In ‘Isolated But Not Alone,’ the artist turns Polaroids into paint-streaked art pieces, a commentary on the current social (and social media) climate.
When Jeremy Kost published his last book, Fractured, it was 2014, and terms like “Instagram model” were just entering the lexicon. Kost had already been shooting enviably sculpted, perfectly symmetrical young men for years—establishing himself as a Master of Polaroid—before he finally caved and joined Instagram. (He had avoided it for years, turned off by the platform’s digitized Polaroid Lite aesthetic.) But the connection he forged with fans was immediately genuine and even rather poetic. Kost had first picked up his Polaroid in an effort to connect with the fabulous people he met on nights out at The Cock and Opaline as a recent transplant from Washington, DC, or “the land of gays in Abercrombie polos and khaki shorts,” as he calls it in his new book, Isolated But Not Alone. For Kost, image-making turned into a form of communication—both with the subject and with an audience of strangers.

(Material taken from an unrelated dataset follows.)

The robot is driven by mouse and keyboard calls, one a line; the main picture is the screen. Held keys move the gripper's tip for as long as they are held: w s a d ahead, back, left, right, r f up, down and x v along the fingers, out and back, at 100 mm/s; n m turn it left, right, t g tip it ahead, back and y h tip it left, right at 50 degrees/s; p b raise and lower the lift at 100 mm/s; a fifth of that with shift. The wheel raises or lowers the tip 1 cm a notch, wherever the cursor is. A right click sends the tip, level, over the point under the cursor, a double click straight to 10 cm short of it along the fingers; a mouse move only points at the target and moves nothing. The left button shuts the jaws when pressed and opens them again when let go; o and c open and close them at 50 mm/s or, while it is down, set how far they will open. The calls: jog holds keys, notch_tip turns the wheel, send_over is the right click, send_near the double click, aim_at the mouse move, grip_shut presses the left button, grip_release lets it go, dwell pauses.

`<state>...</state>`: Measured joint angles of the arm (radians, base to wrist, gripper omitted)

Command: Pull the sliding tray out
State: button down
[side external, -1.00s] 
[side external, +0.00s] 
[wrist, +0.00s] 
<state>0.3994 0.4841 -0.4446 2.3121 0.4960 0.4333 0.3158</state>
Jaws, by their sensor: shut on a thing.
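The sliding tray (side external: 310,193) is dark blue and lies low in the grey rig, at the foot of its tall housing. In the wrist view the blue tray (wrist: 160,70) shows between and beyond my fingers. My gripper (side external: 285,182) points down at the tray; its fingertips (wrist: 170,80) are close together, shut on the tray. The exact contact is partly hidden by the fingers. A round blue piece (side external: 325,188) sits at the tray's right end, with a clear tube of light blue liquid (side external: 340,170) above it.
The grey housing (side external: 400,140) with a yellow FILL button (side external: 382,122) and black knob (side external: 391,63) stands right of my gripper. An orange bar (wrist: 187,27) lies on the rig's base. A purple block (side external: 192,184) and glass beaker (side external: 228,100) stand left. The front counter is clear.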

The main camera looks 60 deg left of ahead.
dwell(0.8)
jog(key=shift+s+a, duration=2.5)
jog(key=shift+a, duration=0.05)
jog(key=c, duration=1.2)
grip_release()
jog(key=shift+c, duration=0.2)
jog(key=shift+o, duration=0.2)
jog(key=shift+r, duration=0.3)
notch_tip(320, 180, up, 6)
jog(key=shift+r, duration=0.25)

“For me the camera became… sort of what I’ve come to know about Andy Warhol’s use of a camera in public,” Kost continues, speaking to curator and Document contributing editor Drew Sawyer. “It gave him the ability to interact with people socially while using it as a shield.” It’s the private relationship with his subjects that Kost celebrates in Isolated But Not Alone. The Polaroids were taken at the same time he was making Fractured—some date as far back as 2001, and none have been shown on Instagram—and the raw Polaroids are in the artist’s signature stark naked, sun-drenched vein. But these ones are streaked with vivid strokes of oil paint straight from the tube. It’s the paint that packs the punch of Kost’s older hedonistic nightclub photos, while the scenes themselves draw power from their intimacy. They’re also mostly taken in nature, if not in the models’ bedrooms—one upside of the much-decried Polaroid film price hikes.
“$3 a picture, first and foremost! That being said, the priority of making Polaroids has always funneled into this idea that Mother Nature serves as a big character in the work,” Kost explains to Sawyer. “I’ve realized that She leads to a conversation about figure and ground, and I’m not sure you get that in a private space.” Nature is also connected to body identity, a constant thread in Kost’s work, and one that relates back to his own body issues growing up. “Being in a landscape fundamentally changes the conversation. It becomes less about sex, or perceived sexual interaction, or an erotic situation. In nature it’s more about freedom—a sort of liberation, and vulnerability.”
Isolated But Not Alone, available now on Kost’s website, also features a poem by actor and poet Nico Tortorella. Selected works from the book will be exhibited at the UNTITLED Art Fair during Miami Basel from December 4-9.